What is salt really? We can define salts by a simple chemical formula that unites all salts.

A salt is an ionic chemical compound made of a (metal) cation and non-metal anion (usually).

So what are all those terms though? Below is a short summary of the concepts you will come across in this topic.

An ionic bond is one where one atom donates its electron and the other atom accepts it. This is different from covalent bonds, where electrons are shared equally between the two atoms. The formation of an ionic bond creates one atom with a lost electron, which will be positive when the bond dissociates, and one atom with an additional electron, which will be negative if the ionic bond dissociates.
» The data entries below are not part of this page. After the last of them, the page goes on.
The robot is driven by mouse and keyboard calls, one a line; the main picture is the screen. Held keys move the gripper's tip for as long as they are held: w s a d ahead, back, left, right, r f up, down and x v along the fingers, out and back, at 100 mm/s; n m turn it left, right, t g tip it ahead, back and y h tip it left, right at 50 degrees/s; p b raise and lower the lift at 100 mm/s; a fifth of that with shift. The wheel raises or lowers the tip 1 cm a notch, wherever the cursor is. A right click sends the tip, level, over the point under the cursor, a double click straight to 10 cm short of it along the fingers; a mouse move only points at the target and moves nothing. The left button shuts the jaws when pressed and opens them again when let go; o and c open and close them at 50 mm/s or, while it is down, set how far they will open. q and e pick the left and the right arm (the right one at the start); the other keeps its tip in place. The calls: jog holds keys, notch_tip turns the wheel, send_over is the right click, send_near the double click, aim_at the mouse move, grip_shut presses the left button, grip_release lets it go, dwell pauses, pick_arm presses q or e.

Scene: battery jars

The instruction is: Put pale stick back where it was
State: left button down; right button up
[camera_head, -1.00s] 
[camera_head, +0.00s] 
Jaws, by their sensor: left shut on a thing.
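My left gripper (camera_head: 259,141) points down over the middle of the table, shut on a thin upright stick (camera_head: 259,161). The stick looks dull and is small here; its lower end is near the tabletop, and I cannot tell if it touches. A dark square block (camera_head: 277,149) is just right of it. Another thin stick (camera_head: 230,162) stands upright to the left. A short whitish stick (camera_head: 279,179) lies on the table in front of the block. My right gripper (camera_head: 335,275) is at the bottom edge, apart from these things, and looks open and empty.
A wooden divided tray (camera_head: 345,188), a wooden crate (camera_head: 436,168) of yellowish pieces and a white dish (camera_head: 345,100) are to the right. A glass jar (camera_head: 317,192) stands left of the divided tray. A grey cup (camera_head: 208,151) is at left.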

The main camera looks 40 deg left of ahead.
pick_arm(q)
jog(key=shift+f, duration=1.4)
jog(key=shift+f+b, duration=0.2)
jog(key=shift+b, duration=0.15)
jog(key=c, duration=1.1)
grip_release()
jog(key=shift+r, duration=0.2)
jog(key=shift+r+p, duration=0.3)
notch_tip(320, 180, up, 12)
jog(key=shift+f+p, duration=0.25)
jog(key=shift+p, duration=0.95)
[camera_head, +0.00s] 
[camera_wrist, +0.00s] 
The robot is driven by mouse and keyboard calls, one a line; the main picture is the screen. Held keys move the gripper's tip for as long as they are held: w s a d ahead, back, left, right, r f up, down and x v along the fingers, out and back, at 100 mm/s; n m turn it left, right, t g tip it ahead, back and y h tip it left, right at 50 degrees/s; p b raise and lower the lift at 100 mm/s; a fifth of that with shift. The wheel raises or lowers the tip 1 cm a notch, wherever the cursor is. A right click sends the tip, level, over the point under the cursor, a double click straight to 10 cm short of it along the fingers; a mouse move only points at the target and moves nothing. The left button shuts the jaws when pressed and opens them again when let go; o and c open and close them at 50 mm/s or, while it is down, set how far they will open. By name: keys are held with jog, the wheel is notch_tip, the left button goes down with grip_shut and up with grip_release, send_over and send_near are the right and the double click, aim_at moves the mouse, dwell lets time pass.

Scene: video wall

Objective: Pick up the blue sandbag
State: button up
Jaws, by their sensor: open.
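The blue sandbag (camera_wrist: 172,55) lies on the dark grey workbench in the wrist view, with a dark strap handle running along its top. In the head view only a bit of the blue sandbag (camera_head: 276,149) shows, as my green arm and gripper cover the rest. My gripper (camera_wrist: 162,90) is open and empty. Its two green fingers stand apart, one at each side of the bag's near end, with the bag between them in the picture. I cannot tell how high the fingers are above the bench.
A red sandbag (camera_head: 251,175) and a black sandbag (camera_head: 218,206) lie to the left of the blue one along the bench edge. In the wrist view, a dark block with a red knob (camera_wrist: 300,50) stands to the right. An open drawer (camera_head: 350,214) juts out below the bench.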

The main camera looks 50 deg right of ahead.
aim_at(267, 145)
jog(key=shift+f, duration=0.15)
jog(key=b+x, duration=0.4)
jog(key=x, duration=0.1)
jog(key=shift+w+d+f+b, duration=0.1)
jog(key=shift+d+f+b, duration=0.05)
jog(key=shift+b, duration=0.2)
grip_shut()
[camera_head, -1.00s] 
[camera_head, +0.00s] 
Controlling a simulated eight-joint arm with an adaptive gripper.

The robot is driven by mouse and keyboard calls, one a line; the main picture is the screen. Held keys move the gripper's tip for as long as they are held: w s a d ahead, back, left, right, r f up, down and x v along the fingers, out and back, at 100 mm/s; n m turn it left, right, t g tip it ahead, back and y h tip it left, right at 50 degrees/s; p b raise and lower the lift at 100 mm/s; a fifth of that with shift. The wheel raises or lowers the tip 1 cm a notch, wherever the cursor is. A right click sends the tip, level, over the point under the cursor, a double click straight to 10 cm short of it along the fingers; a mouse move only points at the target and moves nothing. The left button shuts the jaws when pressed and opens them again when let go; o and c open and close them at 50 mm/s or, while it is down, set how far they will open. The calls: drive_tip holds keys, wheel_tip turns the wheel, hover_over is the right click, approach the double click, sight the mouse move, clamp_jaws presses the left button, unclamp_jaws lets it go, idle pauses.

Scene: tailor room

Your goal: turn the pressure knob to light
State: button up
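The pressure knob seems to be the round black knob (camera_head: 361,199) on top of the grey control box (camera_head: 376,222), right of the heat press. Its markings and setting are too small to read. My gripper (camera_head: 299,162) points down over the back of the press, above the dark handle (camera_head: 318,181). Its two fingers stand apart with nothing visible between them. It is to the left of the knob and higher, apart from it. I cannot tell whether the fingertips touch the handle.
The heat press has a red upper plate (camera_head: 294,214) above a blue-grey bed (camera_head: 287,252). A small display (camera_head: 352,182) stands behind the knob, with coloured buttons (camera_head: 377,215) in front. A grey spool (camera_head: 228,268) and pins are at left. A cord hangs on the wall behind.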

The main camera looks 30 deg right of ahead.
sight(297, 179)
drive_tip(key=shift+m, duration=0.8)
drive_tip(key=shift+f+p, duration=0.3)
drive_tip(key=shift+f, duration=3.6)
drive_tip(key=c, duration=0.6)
We term these two ions that are formed upon the breaking of an ionic bond the anion and cation, where the cation is the positive ion and the anion is the negative ion.

Here you can see how an ionic bond is formed (Fig. 1):

And here we have a covalent bond (Fig. 2):Making Salts A dot and cross diagram of a chlorine molecule with a covalent bond., StudySmarter Fig.2: A dot and cross diagram of a chlorine molecule with a covalent bond.

A cation is an ion that is positively charged.

An anion is an ion that is negatively charged.

But how are these two ions (the cation and anion) positioned in salts to make up their specific structure and give their chemical properties? The general formula of salts can help us shed a light into this.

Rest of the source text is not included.